The June 4 session stood out with a UNH rotation (sold at $396.30 having bought at $376.02 two days earlier) alongside a JPM round-trip (bought at $295.58 on June 1, sold at $311.52 on June 4). DIS and MSFT were added as fresh entries on the same day. The rising rejection rate over the most recent sessions suggests the signal filter is working as intended — the system is not forcing trades when setups do not qualify.
Backtest and Cross-Validation
Over 451 days and 137 trades, the strategy returned +7.62% (CAGR 4.19%). Those headline numbers look modest but plausible for a conservative, large-cap approach. The full-period Sharpe of 0.40 and a max drawdown of 14.83% reflect meaningful volatility relative to returns.

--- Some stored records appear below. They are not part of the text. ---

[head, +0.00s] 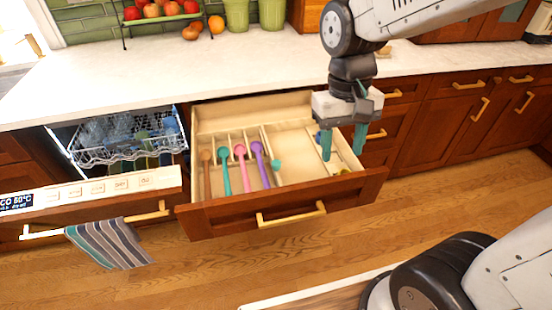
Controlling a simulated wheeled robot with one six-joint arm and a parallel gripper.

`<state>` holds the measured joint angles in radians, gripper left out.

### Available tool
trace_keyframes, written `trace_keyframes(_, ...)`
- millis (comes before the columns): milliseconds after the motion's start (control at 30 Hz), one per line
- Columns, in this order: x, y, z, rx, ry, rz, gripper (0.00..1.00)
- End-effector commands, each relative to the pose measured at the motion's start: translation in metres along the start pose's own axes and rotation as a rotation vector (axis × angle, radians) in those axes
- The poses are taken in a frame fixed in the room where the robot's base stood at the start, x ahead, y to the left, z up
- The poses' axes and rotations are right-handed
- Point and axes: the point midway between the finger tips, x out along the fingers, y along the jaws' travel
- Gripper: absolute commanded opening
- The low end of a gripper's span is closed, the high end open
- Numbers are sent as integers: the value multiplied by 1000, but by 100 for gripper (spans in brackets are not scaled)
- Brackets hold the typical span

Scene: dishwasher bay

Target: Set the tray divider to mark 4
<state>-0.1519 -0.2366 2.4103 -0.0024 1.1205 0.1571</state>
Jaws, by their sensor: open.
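The pale wooden tray (300,177) sits in an open drawer below the counter. Thin upright slats split its left part into narrow slots. A small teal piece (276,166) shows just right of the purple utensil; I cannot tell whether it belongs to the divider. The numbered marks are too small to make out. My gripper (342,154) points down over the right part of the drawer, with its two teal fingers apart and nothing seen between them. It hides part of the right compartment. I cannot tell whether the fingertips touch anything.
Brown, teal, pink and purple (261,162) utensils lie in the left slots. The drawer front (290,208) juts out over the floor. On the left, the dishwasher (90,190) is open with its rack (128,150) out and a striped towel (108,245) hanging. The middle of the tray looks clear.

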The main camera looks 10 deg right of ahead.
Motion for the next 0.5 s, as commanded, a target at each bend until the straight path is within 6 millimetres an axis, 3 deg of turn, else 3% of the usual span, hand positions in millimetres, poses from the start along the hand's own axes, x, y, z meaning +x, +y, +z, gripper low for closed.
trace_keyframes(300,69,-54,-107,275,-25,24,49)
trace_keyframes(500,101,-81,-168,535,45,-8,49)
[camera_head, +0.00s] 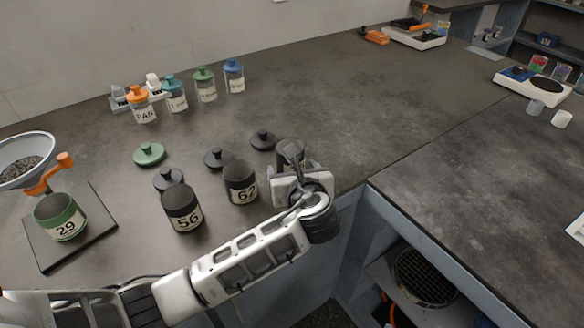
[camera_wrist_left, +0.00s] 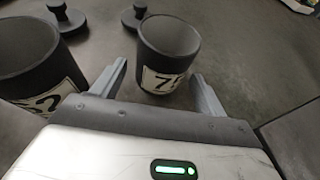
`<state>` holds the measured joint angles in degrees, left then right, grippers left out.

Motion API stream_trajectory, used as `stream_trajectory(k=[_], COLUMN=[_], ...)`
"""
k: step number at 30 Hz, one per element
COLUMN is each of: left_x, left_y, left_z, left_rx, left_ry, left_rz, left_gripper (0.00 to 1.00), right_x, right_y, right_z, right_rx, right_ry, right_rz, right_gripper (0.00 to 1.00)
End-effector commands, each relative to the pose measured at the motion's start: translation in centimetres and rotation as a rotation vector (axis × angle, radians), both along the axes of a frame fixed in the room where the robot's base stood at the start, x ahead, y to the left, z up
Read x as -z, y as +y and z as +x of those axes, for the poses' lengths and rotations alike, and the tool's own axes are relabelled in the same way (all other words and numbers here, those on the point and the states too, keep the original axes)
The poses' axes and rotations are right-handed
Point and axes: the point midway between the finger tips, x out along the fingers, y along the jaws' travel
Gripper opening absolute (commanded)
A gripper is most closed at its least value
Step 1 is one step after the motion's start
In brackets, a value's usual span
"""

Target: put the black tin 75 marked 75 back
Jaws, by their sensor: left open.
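The black tin 75 (camera_head: 290,151) stands open and upright on the dark counter, partly hidden by my left gripper (camera_head: 297,176) in the head view. In the left wrist view the tin (camera_wrist_left: 168,45) shows a white label; its first digit reads 7, the rest is unclear. My left gripper (camera_wrist_left: 160,72) is open, with one finger on each side of the tin's near part; I cannot tell whether they touch it. A black lid (camera_head: 262,139) lies behind the tin; it looks like the one in the wrist view (camera_wrist_left: 135,14).
Black tins 62 (camera_head: 241,182) and 56 (camera_head: 182,208) stand left of the gripper, with black lids (camera_head: 218,158) (camera_head: 168,179) behind. Green tin 29 (camera_head: 60,218) stands on a dark plate (camera_head: 100,232). Lidded jars (camera_head: 205,84) stand at the back. The counter's right-hand middle is clear.

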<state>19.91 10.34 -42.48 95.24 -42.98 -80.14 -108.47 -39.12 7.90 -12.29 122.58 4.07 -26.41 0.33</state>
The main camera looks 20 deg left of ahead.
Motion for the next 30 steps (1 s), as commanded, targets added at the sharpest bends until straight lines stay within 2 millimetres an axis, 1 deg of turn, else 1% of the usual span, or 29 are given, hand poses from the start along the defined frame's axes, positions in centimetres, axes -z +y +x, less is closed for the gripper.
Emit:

The four-fold walk-forward split reveals a more textured picture:
| Fold | Period | Return | Sharpe | Max DD |
|---|---|---|---|---|
| 1 | Aug 2024 – Jan 2025 | +6.53% | 1.25 | 6.16% |
| 2 | Jan – Jul 2025 | −11.42% | −1.70 | 16.09% |
| 3 | Jul – Dec 2025 | +20.68% | 3.86 | 3.26% |
| 4 | Dec 2025 – May 2026 (OOS) | +3.63% | 0.74 | 8.44% |
Three of four folds are positive, and the out-of-sample fold delivered a Sharpe of 0.74 — higher than the full-period figure, which is a constructive data point. Fold 3 was exceptional by any measure. Fold 2, however, is a live-fire stress test: a 16.09% drawdown and a Sharpe of −1.70 during the volatile early-2025 environment demonstrate what happens when a pullback extends into a reversal and the trend-confirmation filter is too slow to react.
Strengths and Risks
Strengths: The thesis is grounded in established technical analysis. OOS performance remained positive with a respectable Sharpe, and the system's increasing selectivity in June — rejecting marginal setups — indicates the entry filter is functioning rather than fishing for trades.
Risks: The validation gate did not pass (PSR 0.702, DSR 0.196). With seven parameter trials over the backtest window, the low Deflated Sharpe Ratio signals a meaningful probability that observed performance reflects curve-fitting rather than genuine edge. A win rate of just 39.4% means the strategy depends structurally on outsized winners; any regime that compresses winners while preserving losers will erode the edge quickly. Annualized turnover of 2,311% also means friction costs compound aggressively at scale, even before slippage.
Bottom line: Channel-pullback shows a coherent thesis and encouraging out-of-sample behaviour, but the failed validation and the severity of Fold 2 argue for continued observation before any scaling decision. The next meaningful test will be how the strategy navigates the next high-volatility window.